### RECORDS TO PROCESS
::::::::
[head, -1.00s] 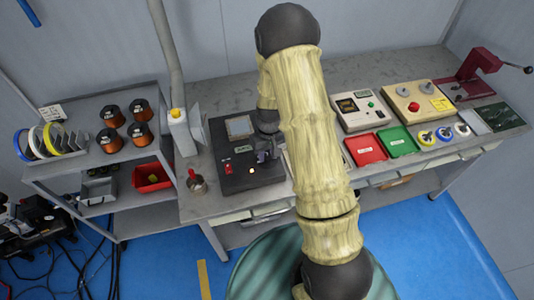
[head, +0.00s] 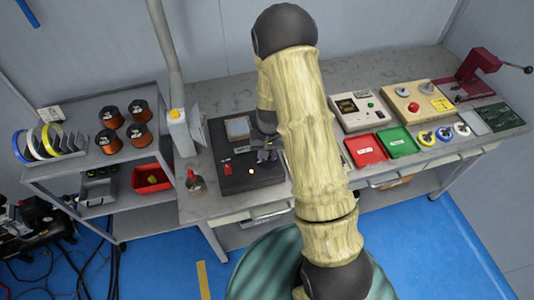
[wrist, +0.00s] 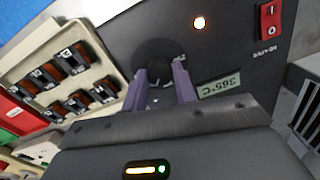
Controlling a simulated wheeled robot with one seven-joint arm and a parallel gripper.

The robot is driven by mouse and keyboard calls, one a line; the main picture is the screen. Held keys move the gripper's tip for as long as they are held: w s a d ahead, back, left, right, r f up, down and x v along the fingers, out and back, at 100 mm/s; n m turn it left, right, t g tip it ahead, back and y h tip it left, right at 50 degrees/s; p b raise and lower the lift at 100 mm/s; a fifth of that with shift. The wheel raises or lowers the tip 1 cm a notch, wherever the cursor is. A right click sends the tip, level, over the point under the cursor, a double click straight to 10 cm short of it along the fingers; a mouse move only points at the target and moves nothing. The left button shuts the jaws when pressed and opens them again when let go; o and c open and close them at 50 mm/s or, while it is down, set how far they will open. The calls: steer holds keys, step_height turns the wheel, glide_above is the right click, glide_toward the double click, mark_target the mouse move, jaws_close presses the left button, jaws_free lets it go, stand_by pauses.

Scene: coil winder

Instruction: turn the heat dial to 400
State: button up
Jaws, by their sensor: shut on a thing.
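The black heater unit (head: 238,178) stands on the bench left of my arm in the head view. In the wrist view its black round heat dial (wrist: 155,68) sits between the fingertips of my gripper (wrist: 160,85), which is shut on it. The dial's pointer and scale are mostly hidden. Beside it a small display (wrist: 219,87) appears upside down and seems to read 365 °C; the middle digit is hard to be sure of. A lit lamp (wrist: 199,23) and a red rocker switch (wrist: 269,18) are on the same panel. My gripper (head: 267,155) largely hides the dial in the head view.
A rack of copper spools (head: 123,128) stands at the left. A small red-topped container (head: 196,184) is close to the heater's left. Red (head: 365,151) and green (head: 398,141) trays and two control boxes stand right of my arm.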

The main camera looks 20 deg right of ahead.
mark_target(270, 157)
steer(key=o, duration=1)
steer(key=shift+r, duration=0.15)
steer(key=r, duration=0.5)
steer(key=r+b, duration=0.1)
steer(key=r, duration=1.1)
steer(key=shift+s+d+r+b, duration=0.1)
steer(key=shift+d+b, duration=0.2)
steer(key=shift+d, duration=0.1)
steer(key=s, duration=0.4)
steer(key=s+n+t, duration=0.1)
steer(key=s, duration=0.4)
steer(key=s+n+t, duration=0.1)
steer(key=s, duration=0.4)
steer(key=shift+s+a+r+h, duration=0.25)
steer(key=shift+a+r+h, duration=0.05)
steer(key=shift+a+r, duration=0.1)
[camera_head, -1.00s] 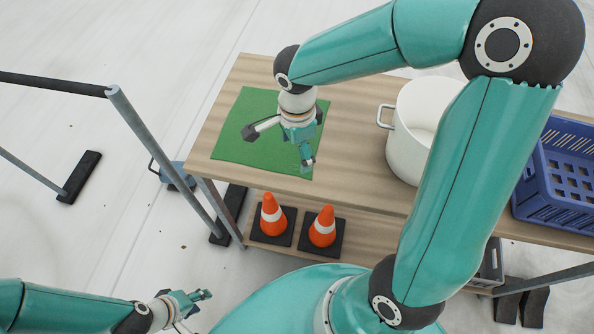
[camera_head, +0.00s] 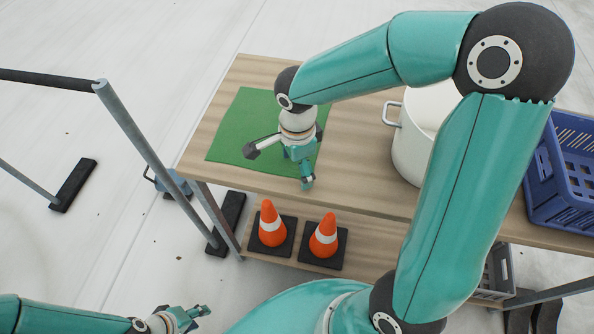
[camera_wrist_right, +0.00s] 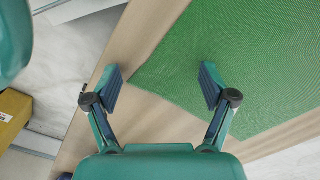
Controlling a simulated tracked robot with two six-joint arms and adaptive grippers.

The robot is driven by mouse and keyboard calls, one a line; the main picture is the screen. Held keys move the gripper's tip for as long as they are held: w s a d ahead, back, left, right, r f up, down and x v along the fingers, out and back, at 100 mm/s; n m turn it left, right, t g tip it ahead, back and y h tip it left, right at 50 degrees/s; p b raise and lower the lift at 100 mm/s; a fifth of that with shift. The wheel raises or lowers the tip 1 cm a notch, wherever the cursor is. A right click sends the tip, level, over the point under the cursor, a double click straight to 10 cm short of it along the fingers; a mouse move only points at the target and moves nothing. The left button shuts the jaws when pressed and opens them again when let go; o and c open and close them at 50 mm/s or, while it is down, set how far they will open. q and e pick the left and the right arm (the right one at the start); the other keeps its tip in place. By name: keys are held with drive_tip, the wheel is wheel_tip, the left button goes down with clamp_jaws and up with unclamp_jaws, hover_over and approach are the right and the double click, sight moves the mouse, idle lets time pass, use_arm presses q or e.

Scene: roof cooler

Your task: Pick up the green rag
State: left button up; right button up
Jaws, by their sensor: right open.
::::::::
### TASK REQUIREMENTS
Show all lines from the records above where the word "simulated" occurs.

### RIGHT ANSWER
Controlling a simulated wheeled robot with one seven-joint arm and a parallel gripper.
Controlling a simulated tracked robot with two six-joint arms and adaptive grippers.

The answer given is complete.